This pleasant couple looks completely unaware of the numerous risks involved in towing their beloved trailer.

Nick Daly/Getty Images

There are multiple components of a vehicle and a trailer that go into towing. You have axles, hitches, bearings, mirrors, transmissions and so on. It's a surprisingly intricate orchestra of parts and measurements that must meld together harmoniously to transport your load safely. But like most ensembles, someone strikes a sour note at some point -- a bassoon out of tune or missed piano note. When towing, the cost of a weak link is far greater than a harsh tone in the ear. It could mean a ruined boat, wrecked camper or worse.

In some ways, the weakest link in a towing vehicle is you. This isn't meant to get your spirits down before hitching up the trailer for a fishing weekend at the lake. It's simply a reality check. The most common cause of trailer-related accidents is driver error [source: Sunrise Trailer Sales]. Maybe your collection of motocross bikes has exceeded your vehicle's cargo weight limit. Or perhaps you didn't take the time to properly distribute the load over the tire axles. And of course, we can't forget the inherent difficulties of driving a car or truck with a trailer attached. Simply getting down the road scot-free can be as tricky as carrying a large box through a crowded hallway without hitting other people.

That's why it's imperative to take your time when it comes to towing. Check out 10 Towing Risks to Keep in Mind to get a grip on the safety basics. Consult your owner's manual for your vehicle and trailer to brush up on weight restrictions and recommended maintenance schedules. Before hitting the open road, practice driving with your loaded trailer in an empty parking lot to ensure that you can manage it.

While driver preparation is important, what part of the towing vehicle should you keep a special eye out for? Is there an Achilles heel in towing? Wear and tear from towing activities will affect different trailers and vehicles in different ways. However, the trailer tires are especially susceptible to failure.
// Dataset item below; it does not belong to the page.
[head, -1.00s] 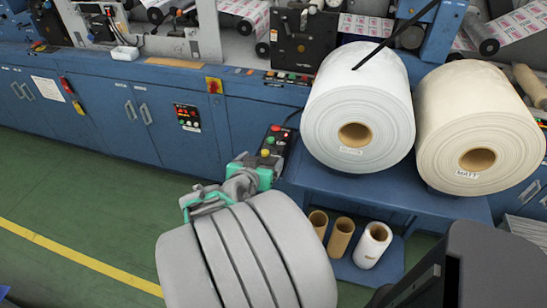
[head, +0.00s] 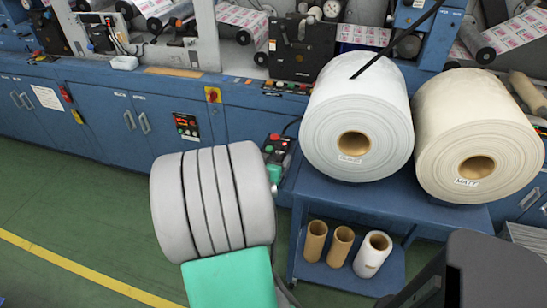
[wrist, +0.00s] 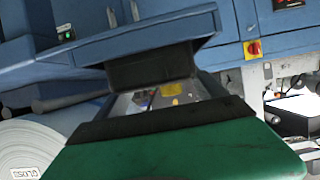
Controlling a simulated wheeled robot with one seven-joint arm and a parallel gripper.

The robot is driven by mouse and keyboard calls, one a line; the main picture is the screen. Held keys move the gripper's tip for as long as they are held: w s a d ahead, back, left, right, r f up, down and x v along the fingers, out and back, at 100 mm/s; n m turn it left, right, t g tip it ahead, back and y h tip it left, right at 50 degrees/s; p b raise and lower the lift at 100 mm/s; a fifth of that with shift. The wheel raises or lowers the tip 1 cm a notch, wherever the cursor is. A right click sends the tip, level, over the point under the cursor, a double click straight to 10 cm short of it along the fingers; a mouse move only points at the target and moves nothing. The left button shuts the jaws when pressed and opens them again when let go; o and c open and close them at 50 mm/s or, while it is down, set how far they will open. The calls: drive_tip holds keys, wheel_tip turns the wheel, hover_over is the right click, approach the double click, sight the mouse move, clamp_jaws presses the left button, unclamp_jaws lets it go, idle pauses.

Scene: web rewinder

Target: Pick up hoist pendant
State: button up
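The hoist pendant (head: 275,148) is a small dark box with red and other coloured buttons. In the head view it hangs just left of the roll stand, in front of the blue cabinet. My gripper (wrist: 158,98) shows in the wrist view as two dark finger parts with a gap between them, and machine background shows through the gap. In the head view my grey arm hides most of the gripper; a green part of it shows right at the pendant's lower end. Whether they touch I cannot tell. I cannot make out the pendant in the wrist view.
A white roll (head: 357,125) and a cream roll (head: 478,135) lie on the blue stand (head: 335,194). Several cardboard cores (head: 341,245) stand on its lower shelf. The blue machine cabinet (head: 95,115) runs behind. Green floor (head: 70,210) is open at left.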

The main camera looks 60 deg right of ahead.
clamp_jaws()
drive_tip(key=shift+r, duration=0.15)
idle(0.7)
The BoatU.S. Trailering Club receives more than 100 assistance requests every month regarding flat trailer tires [source: BoatU.S.].
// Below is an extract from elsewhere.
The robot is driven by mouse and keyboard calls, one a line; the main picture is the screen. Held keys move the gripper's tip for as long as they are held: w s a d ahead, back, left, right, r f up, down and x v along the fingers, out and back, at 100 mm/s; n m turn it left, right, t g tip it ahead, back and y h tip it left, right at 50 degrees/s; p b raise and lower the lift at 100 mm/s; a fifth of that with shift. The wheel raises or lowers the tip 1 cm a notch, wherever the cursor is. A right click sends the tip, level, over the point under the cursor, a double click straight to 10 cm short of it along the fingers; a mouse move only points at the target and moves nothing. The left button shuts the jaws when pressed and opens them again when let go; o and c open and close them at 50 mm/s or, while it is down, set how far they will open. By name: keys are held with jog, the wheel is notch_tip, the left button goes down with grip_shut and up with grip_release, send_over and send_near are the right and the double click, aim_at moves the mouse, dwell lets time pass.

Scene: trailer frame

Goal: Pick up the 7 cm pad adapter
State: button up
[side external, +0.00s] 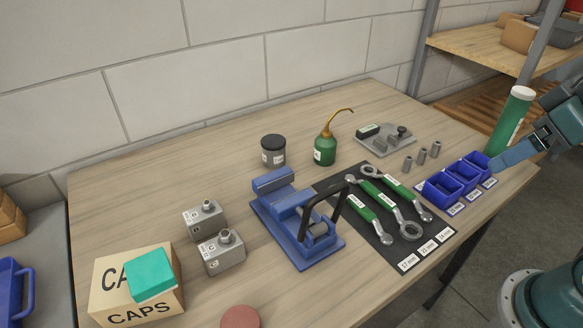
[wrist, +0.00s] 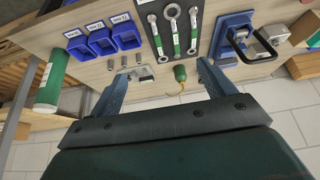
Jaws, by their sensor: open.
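Three small grey metal cylinders stand upright in a row on the bench, left (side external: 407,164), middle (side external: 422,156) and right (side external: 435,149). They look like the pad adapters. I cannot read any size on them, so I cannot tell which is 7 cm. In the wrist view the same row shows as one cylinder (wrist: 110,65), a second (wrist: 123,61) and a third (wrist: 138,58), beyond my left finger. My gripper (side external: 496,164) is at the right, above the blue bins, apart from the cylinders. Its fingers (wrist: 160,80) are spread, holding nothing.
Blue labelled bins (side external: 443,188) stand right of the cylinders, beside a green tube (side external: 511,121). A grey plate with fittings (side external: 385,141) lies behind them. A green oil can (side external: 325,150), wrenches on a black mat (side external: 399,258) and a blue vise (side external: 296,222) are left.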

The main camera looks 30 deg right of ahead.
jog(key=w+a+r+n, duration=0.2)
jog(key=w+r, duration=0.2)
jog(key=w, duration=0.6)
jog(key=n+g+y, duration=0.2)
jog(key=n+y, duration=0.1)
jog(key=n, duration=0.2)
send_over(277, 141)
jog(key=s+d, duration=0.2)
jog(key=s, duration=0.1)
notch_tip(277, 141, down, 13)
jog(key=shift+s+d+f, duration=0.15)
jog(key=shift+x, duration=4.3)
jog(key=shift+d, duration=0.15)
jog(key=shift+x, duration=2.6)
­If you don't inflate your tires enough, the pressure from the load can lead to blowouts. When that happens, it could cause the trailer to sway -- which can affect your steering control. On the other hand, pumping up a tire too much reduces the traction between rubber and road, diminishing your braking control [source: RV Advice]. And remember that even when not in use, tires steadily lose air pressure with time.
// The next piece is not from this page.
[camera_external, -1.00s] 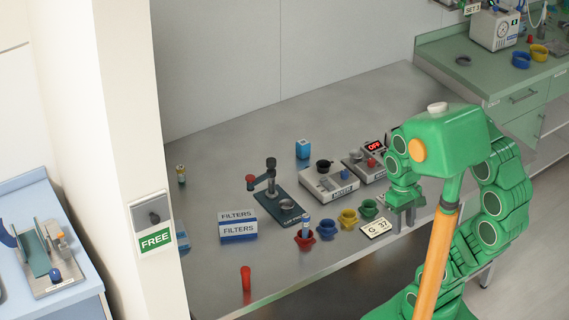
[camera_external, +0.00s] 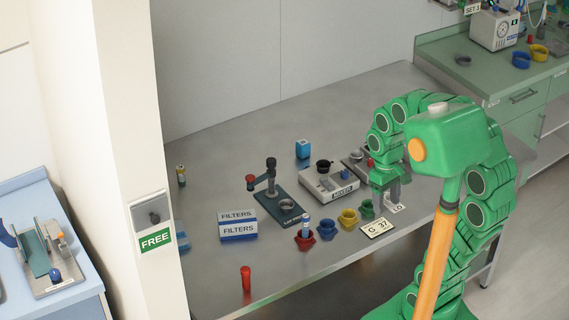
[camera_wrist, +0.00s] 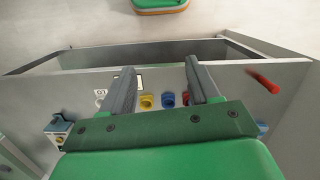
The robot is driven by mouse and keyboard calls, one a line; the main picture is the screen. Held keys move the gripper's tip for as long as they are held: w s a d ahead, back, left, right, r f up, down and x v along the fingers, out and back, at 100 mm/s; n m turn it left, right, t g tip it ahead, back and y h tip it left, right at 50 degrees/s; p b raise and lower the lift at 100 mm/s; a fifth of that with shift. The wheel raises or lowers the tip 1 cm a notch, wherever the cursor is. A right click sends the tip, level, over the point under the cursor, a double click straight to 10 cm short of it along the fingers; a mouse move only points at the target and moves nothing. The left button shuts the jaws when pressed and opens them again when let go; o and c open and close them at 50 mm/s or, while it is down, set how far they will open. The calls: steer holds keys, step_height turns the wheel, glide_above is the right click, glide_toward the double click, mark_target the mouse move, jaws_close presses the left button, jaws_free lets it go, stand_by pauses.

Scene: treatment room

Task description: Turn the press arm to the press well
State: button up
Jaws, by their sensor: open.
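The press (camera_external: 279,210) stands on the bench with a dark base, an upright post and a ring-shaped press well (camera_external: 287,204) at its right front. The press arm (camera_external: 260,180) reaches from the post toward the left and carries a red knob (camera_external: 250,178). It points away from the well. My gripper (camera_external: 389,207) is open and empty, pointing down to the right of the press, behind the number card. In the wrist view, my gripper's two fingers (camera_wrist: 160,68) are spread apart. I cannot make out the press there.
Red (camera_external: 304,241), blue (camera_external: 326,230), yellow (camera_external: 348,218) and green (camera_external: 367,209) cups line the bench between press and gripper. A grey device (camera_external: 329,187) stands behind them. Filter boxes (camera_external: 238,231) lie left of the press, a red tube (camera_external: 246,278) near the front edge.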

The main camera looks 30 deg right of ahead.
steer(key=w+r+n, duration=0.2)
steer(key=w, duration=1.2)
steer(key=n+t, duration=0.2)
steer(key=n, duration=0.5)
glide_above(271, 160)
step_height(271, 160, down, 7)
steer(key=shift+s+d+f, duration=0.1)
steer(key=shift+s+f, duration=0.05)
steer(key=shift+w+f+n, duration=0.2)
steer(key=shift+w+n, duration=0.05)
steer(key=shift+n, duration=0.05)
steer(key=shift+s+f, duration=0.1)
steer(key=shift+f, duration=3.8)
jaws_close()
Like your towing vehicles, tires have load ratings you should adhere to. Putting too much load on top of a tire opens the door for a flat. For that reason, consult your tire's ratings and distribute your cargo as evenly as possible across the tire axles. Once you know how much the tires can support, check the tire air pressure. Each tire should be equally inflated. Try to measure it only while the tire is cold or hasn't moved more than a mile recently. When the tire has been in use, a hot reading will underestimate your air pressure.